Obviously, there's a lot more to modelling these data than what I show here, and we'd want to check for residual autocorrelation and overfitting of the splines, but approaching the problem as one of modelling the features of the data allows for a more detailed examination of the trends.
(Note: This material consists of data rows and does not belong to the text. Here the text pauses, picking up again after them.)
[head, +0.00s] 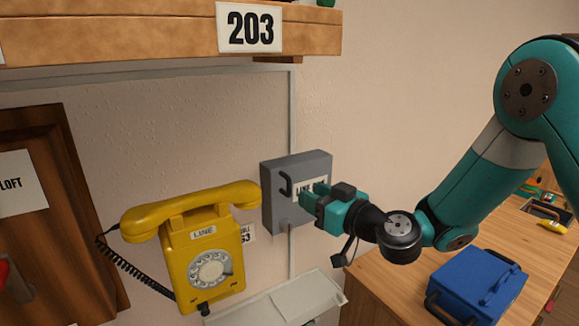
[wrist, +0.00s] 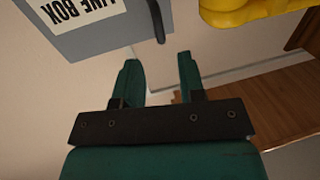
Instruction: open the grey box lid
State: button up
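The grey box (head: 302,167) is fixed to the wall right of the yellow phone. Its lid is shut and carries a dark handle (head: 286,184) on its left side and a white label, partly hidden by my gripper in the head view. My gripper (head: 312,192) is in front of the box's lower right part. In the wrist view my gripper (wrist: 161,75) has its two teal fingers apart with nothing between them. The grey box (wrist: 95,38) shows upside down at the top there, with its "LINE BOX" label and the handle (wrist: 156,22) beyond the fingertips, apart from them.
A yellow dial phone (head: 205,250) hangs left of the box, its coiled cord at left. A wooden shelf (head: 120,30) marked 203 is above. A white ledge (head: 280,305) is below. A blue case (head: 475,285) stands on the wooden table (head: 390,285) at right.

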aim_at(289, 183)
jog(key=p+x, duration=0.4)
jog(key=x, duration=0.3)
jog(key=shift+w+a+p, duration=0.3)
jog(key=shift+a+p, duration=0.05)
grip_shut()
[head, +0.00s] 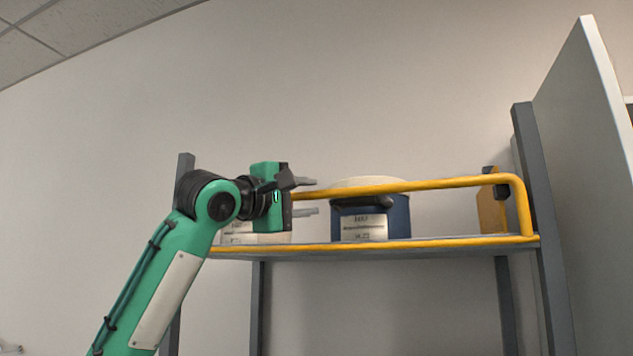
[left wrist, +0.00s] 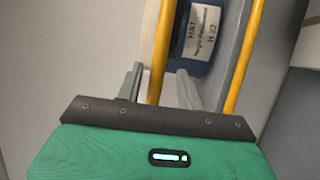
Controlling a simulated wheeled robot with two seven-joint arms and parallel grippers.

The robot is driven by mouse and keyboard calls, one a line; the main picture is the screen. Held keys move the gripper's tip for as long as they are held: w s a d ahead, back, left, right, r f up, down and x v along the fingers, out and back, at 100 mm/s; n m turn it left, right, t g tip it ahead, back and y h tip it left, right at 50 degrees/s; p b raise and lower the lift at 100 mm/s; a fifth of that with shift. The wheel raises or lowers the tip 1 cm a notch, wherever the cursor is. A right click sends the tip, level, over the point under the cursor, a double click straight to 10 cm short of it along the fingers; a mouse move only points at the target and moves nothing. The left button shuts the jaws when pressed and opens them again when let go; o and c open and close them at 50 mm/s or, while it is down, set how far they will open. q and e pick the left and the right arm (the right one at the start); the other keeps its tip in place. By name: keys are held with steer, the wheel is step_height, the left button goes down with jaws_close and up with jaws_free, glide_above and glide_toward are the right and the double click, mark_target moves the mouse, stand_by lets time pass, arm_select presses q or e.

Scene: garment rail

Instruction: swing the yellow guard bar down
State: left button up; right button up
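The yellow guard bar (head: 430,186) runs across the front of the shelf, raised above its edge. Its right end bends down to the shelf's yellow front edge; its left end is hidden behind my left gripper. My left gripper (head: 314,197) is open at the left part of the bar, one finger above it and one below. In the left wrist view, the bar (left wrist: 163,45) passes between the two fingertips (left wrist: 160,72), with a visible gap on each side. My right gripper is not in view.
A blue container (head: 397,215) with a pale top and a label stands on the shelf (head: 440,243) behind the bar. A pale labelled box (head: 240,238) is partly hidden behind my left gripper. Grey posts (head: 540,190) and a pale panel (head: 580,130) stand at the right.

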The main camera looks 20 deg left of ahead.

You could of course just model each STATION_ID separately, but that would throw away data, and many stations have few observations. Here the model borrows from all the station information to fill in the gaps and assist in estimating the trends of interest.

Some notes on bam()

The bam() model is using all of mgcv's tricks to estimate the model quickly (multiple threads 4), fast REML smoothness selection (method = 'fREML'), and discretization of covariates. With these options turned on the model fits in less than a minute on my 2013-era dual 4-core Xeon workstation with 64Gb of RAM.